**JOB:** The data below must be copied in full and without any change.

**SOURCE EXCERPT:**
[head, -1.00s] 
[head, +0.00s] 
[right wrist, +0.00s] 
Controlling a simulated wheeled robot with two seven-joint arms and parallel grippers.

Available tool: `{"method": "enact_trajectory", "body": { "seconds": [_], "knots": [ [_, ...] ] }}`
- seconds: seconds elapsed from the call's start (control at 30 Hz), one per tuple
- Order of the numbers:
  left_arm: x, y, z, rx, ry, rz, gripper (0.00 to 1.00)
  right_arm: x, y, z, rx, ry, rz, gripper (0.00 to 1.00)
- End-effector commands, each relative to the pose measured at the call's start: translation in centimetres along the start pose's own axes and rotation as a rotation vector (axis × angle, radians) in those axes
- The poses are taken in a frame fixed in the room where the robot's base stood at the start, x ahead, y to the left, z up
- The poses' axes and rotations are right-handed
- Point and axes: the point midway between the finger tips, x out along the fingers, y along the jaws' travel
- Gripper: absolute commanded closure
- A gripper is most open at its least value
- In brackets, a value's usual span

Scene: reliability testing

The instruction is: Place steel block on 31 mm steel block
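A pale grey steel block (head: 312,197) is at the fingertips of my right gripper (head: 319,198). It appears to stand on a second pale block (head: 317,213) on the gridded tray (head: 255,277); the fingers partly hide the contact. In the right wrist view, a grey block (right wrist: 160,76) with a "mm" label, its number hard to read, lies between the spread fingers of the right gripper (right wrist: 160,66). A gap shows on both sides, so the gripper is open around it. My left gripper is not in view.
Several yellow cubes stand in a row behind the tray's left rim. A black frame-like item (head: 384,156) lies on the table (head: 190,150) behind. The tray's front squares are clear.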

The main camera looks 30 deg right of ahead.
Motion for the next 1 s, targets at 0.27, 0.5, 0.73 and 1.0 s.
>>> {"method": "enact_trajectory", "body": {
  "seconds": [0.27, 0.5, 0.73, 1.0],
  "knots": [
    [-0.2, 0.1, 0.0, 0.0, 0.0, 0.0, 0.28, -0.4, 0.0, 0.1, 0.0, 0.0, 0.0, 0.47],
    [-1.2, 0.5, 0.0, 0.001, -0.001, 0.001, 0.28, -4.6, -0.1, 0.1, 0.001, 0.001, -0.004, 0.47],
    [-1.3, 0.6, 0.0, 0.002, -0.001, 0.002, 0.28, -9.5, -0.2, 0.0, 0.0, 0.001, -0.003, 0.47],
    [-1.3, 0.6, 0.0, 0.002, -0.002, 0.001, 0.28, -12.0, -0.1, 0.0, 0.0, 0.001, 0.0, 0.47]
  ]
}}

**FULL ANSWER:**
[head, -1.00s] 
[head, +0.00s] 
[right wrist, +0.00s] 
Controlling a simulated wheeled robot with two seven-joint arms and parallel grippers.

Available tool: `{"method": "enact_trajectory", "body": { "seconds": [_], "knots": [ [_, ...] ] }}`
- seconds: seconds elapsed from the call's start (control at 30 Hz), one per tuple
- Order of the numbers:
  left_arm: x, y, z, rx, ry, rz, gripper (0.00 to 1.00)
  right_arm: x, y, z, rx, ry, rz, gripper (0.00 to 1.00)
- End-effector commands, each relative to the pose measured at the call's start: translation in centimetres along the start pose's own axes and rotation as a rotation vector (axis × angle, radians) in those axes
- The poses are taken in a frame fixed in the room where the robot's base stood at the start, x ahead, y to the left, z up
- The poses' axes and rotations are right-handed
- Point and axes: the point midway between the finger tips, x out along the fingers, y along the jaws' travel
- Gripper: absolute commanded closure
- A gripper is most open at its least value
- In brackets, a value's usual span

Scene: reliability testing

The instruction is: Place steel block on 31 mm steel block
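A pale grey steel block (head: 312,197) is at the fingertips of my right gripper (head: 319,198). It appears to stand on a second pale block (head: 317,213) on the gridded tray (head: 255,277); the fingers partly hide the contact. In the right wrist view, a grey block (right wrist: 160,76) with a "mm" label, its number hard to read, lies between the spread fingers of the right gripper (right wrist: 160,66). A gap shows on both sides, so the gripper is open around it. My left gripper is not in view.
Several yellow cubes stand in a row behind the tray's left rim. A black frame-like item (head: 384,156) lies on the table (head: 190,150) behind. The tray's front squares are clear.

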The main camera looks 30 deg right of ahead.
Motion for the next 1 s, targets at 0.27, 0.5, 0.73 and 1.0 s.
>>> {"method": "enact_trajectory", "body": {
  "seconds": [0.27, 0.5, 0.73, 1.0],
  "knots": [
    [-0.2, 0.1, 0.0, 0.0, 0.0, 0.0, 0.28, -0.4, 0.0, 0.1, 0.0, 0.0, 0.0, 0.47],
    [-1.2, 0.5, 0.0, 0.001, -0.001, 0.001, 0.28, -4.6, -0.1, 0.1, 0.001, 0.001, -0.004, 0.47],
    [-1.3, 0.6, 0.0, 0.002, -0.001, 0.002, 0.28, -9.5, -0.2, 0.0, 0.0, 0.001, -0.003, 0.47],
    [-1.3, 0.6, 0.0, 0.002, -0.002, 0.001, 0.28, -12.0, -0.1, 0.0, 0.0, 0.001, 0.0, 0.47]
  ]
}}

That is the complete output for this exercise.